2. Dispute Resolution Panel (DRP)
Finance Bill (No. 2) 2009 proposes to insert new section 144C and amend provisions of Ss. 131, 246A, and 253 to introduce a new scheme for Dispute Resolution.
2.1. What is DRP
DRP is a Collegium of three Commissioners of Income Tax (CIT) to be constituted by the Central Board of Direct Taxes (CBDT) for the purpose (S. 144C(16)(a)). A body of three CITs would be constituted by the CBDT to decide specified issues. CBDT will also make Rules for functioning of DRP (S. 144C(14)).
2.2. Eligible assessees
2.2.1 S. 144C(16)(b) provides the class of assessees who would be entitled to and be subject to process of DRP. The Scheme proposes that process of dispute resolution would apply only to two specified class of assessees. Maybe with time and experience gained, the category of cases that may be referred would be widened. The two class of assessees specified as eligible assessee’s are as follows:
i) Any person in whose case TPO has passed order u/s. 92CA(3) varying its income, and ii) any foreign company.

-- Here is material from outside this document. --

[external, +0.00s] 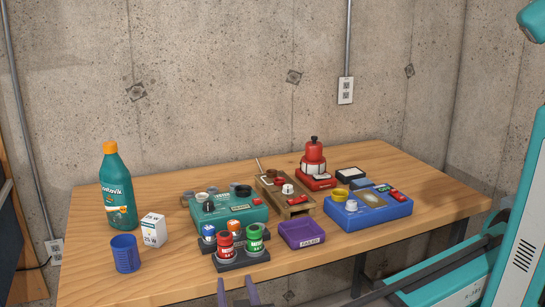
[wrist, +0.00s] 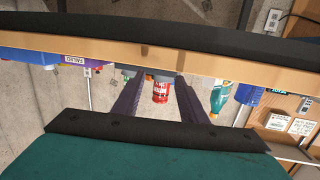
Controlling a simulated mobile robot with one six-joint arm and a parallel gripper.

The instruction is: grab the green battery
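The green battery (external: 254,238) stands upright in the right place of a dark holder (external: 240,261) near the table's front edge. A red battery (external: 225,246) stands left of it in the same holder. In the external view my gripper (external: 237,284) shows only as two purple fingers at the bottom edge, apart and empty, in front of the holder. The wrist view is upside down. There the red battery (wrist: 160,92) appears between the open fingers (wrist: 158,88), and a green bit (wrist: 126,75), likely the green battery, is mostly hidden by the left finger.
A purple tray (external: 302,234) is close on the right, with a blue box (external: 370,211) beyond. A blue cup (external: 125,253), white carton (external: 153,230) and teal bottle (external: 117,190) stand left.

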2.2.2 S. 92C gives power to Assessing Officer to vary price in any international transaction entered into by an assessee by applying arm’s length price for the transaction and determine total income chargeable to tax under Income-tax Act, 1961 accordingly. Under section 92CA, the AO may refer the matter of determination of arm’s length price for an international transaction to Transfer Pricing Officer (TPO) and order passed by the TPO on reference would be binding on the Assessing Officer. The CBDT has by an administrative circular fixed monetary limit for cases in which Assessing Officer may determine arm’s length price himself without reference to TPO and when reference has to be made to TPO. As only in cases where order is passed by TPO u/s. 92CA(3) would be referred to DRP, cases where variation in arm’s length price for an international transaction, in case of an assessee other than a foreign company, is carried out by Assessing Officer without reference to TPO, such variation would not be subject to proceedings under S. 144C.
2.3. When to be referred to DRP
2.3.1 Sub section (1) provides that in every case of eligible assessee, the Assessing Officer shall make a draft assessment order, if he proposes to vary income to prejudice of eligible assessee. Though eligibility is only if order is passed by TPO u/s. 92CA(3) or in case of a foreign company, once variation is proposed, all issues would be before the DRP. Any decision in assessment which would be prejudicial to eligible assessee would be subject matter of draft assessment order and therefore will be referred to DRP.
2.3.2 Sub-section (2) provides that an assessee served with the draft assessment order may either file objection with both the DRP and the Assessing Officer on the draft assessment order within thirty days of receipt of such order or file his acceptance for proposed variations with the Assessing Officer.
2.3.3 The case is referred to DRP only if the assessee files objection within thirty days. If assessee files acceptance with Assessing Officer for the proposed variations or does not file objections with DRP within thirty days, then under sub- section (3), the Assessing Officer shall pass assessment order on the basis of draft order.
2.3.4 If objection is not filed with DRP within prescribed time or assessee accepts variation, case will not be referred to DRP but Assessing Officer has to pass final assessment order on the basis of draft order.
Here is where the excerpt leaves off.